### Stored data
## Begin

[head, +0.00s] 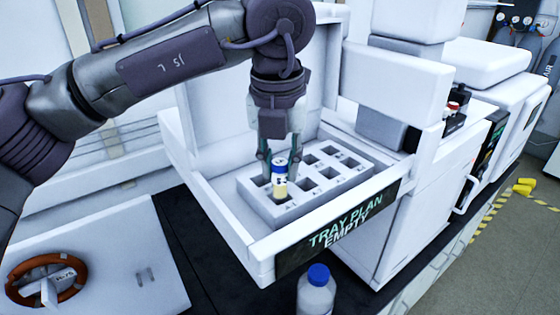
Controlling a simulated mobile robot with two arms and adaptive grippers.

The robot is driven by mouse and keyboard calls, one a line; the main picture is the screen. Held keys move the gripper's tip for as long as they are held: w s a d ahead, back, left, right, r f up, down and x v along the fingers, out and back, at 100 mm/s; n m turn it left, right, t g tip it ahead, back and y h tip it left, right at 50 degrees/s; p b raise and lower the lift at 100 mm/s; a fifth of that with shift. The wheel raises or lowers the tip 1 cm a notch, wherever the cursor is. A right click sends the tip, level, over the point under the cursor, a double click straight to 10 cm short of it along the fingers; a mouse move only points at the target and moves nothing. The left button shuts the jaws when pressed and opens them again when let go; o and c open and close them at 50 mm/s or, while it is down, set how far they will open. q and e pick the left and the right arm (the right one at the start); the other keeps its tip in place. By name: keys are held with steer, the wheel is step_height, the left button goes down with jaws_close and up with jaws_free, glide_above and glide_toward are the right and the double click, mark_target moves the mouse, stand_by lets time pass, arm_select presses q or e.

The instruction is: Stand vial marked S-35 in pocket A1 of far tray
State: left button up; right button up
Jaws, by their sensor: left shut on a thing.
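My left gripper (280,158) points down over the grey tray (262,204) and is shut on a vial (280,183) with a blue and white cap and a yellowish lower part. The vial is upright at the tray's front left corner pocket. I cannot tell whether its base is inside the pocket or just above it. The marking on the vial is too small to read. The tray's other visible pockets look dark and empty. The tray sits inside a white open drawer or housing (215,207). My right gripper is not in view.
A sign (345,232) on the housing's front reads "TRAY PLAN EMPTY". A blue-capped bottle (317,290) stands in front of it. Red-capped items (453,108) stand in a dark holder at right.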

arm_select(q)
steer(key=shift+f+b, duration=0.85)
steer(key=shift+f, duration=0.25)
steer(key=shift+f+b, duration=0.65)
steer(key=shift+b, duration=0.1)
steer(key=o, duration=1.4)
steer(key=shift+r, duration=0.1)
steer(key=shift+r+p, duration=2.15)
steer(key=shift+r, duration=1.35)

## End

### The task
Begin at the top of the material above and output each line exactly, stopping after the line that holds "Controlling a simulated". Leave out pictures.

### Written response
[head, +0.00s] 
Controlling a simulated mobile robot with two arms and adaptive grippers.

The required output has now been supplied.